Legal and Moral Dilemmas of Drone Strikes in a Free Society
Nov 25, 2012 at 7:11 AM
The American government is now using over 7,500 drones to strike targets in Libya, Yemen, Somalia, Pakistan and Afghanistan. Drone strikes in Pakistan alone have killed up to 3,341 people so far, despite a lack of Congressional approval. But besides being illegal on Constitutional grounds, the drone strikes set dangerous new precedents that challenge the most basic tenets of a moral society.
Regarding civilian casualties, counterterrorism czar John Brennan said in June of 2011, “Due to our discretion and precision, the U.S. government has not found credible evidence of collateral deaths resulting from U.S. counterterrorism operations outside of Afghanistan or Iraq.”
But the facts speak otherwise, with hundreds of reports coming in from news sources worldwide of civilian casualties. Perhaps one of the problems with the U.S Government’s analysis is that the C.I.A often labels any military age male within the vicinity of a drone strike as an insurgent.
Take for instance a drone strike in Pakistan in 2011 where at least 40 people were killed at an outdoor meeting over a tribal land dispute in broad daylight. This meeting had been approved by the Pakistani military ten days earlier, but due to faulty intelligence missiles were fired into the gathering by a predator drone. It is unclear if any of those people were affiliated with a terrorist group. But even if the intelligence had been sound and there was a Taliban or Al-Qaeda member present, questions remain. A police officer cannot go into a store shooting random people merely because one customer is a wanted criminal.
Even American citizens are not protected from being targeted and assassinated. Take the story of 16-year-old American citizen Abdulrahman al-Awlaki, the son of notorious Al-Qaeda sympathizer Anwar Al-Awlaki. The boy was killed in a drone strike in Yemen along with his teenage cousin and six others. He was born in Denver and lived with his grandparents. He hadn’t been in contact with his father in over two years, but a month before his death he snuck out of his home, unsuccessfully looking for his father whom he had discovered was on an American kill list.
While en route he learned of his father’s assassination and was heading home. He was actually eating dinner with his second cousin and family friends when he was killed. News reports based on government sources originally claimed he was a 21-year-old al-Qaeda fighter until his grandparents provided a birth certificate to the Washington Post. No acknowledgement has been made to the family from those responsible, although the family has filed suit against Secretary of Defense Leon Panetta and CIA director David Petraeus.
When asked about how it was possible that 16 –year-old Al-Awlaki could have been targeted, Press Secretary Robert Gibbs said, “I would suggest that you should have a far more responsible father if they are truly concerned about the wellbeing of their children.” This sort of talk from high level Obama officials is disgraceful and shows a lack of respect for innocent human life.
Many of these moral outrages are occurring because of a lack of accountability within the Obama administration. Rumors of “kill lists” signed off by unelected bureaucrats abound, partly because the administration has been unclear as to how the process of targeted killings actually works.

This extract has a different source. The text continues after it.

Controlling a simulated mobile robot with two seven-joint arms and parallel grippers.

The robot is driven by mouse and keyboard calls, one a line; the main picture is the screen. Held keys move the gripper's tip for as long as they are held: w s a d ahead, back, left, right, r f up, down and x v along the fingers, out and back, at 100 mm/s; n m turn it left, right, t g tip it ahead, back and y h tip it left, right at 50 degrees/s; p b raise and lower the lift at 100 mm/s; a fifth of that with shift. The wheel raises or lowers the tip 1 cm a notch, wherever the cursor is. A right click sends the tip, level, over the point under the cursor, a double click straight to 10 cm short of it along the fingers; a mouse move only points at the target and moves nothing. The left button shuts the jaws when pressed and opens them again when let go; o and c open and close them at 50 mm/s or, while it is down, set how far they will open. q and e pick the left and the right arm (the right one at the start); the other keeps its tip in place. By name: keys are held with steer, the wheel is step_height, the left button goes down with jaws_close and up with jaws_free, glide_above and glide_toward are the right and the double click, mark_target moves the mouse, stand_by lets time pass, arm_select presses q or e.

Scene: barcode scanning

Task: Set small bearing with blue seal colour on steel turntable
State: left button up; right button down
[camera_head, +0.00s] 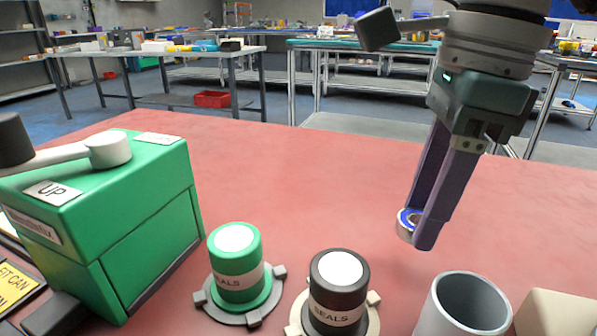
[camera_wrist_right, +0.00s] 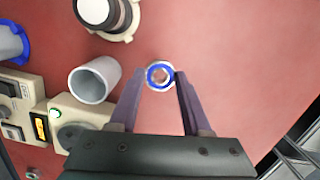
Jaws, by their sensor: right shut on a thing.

John Brennan is the man who receives the intelligence and ultimately decides who will be presented to the President as a potential candidate for a strike. But not every strike is approved by the President, and it is unclear under whose authority the attacks are carried out.
Another problem is that in many ways the drone strikes have made the American position in the Middle East worse. The Government of Pakistan has repeatedly warned the U.S that it considers the strikes an infringement of sovereignty. The strikes put the Pakistani Government in an impossible position; how can they justify their alliance with the U.S when American drones are killing their people and then denying it?
Only last year did the Obama administration admit that drone strikes were even occurring in Pakistan. The drone program is immensely unpopular in all of the countries where strikes are occurring. In Yemen, protests due to perceived hypocrisy in the Yemeni Government in part due to their involvement with the U.S drone strike program threaten the stability of the state itself.
Lastly, drone strikes haven’t even proven to be substantially effective in combating Al-Qaeda. According to the New American Foundation, only 51 high value targets have been killed in the Al-Qaeda leadership by drones. Most of them have been replaced by an equally aggressive and extremist leader. The attacks on Benghazi and the continued involvement of Al-Qaeda in the revolutions in Libya, Egypt, and Syria indicate that Al-Qaeda is nowhere near, “on the run,” as Obama claimed in a recent campaign speech.
In fact, the drone strikes in Pakistan have merely caused Al-Qaeda leadership to shift their center of gravity to North Africa, thereby spreading its influence to yet another section of the Arab world.
It is up to the American people to demand accountability from the Obama administration about the drone strike program. It is unconstitutional, and it is morally wrong.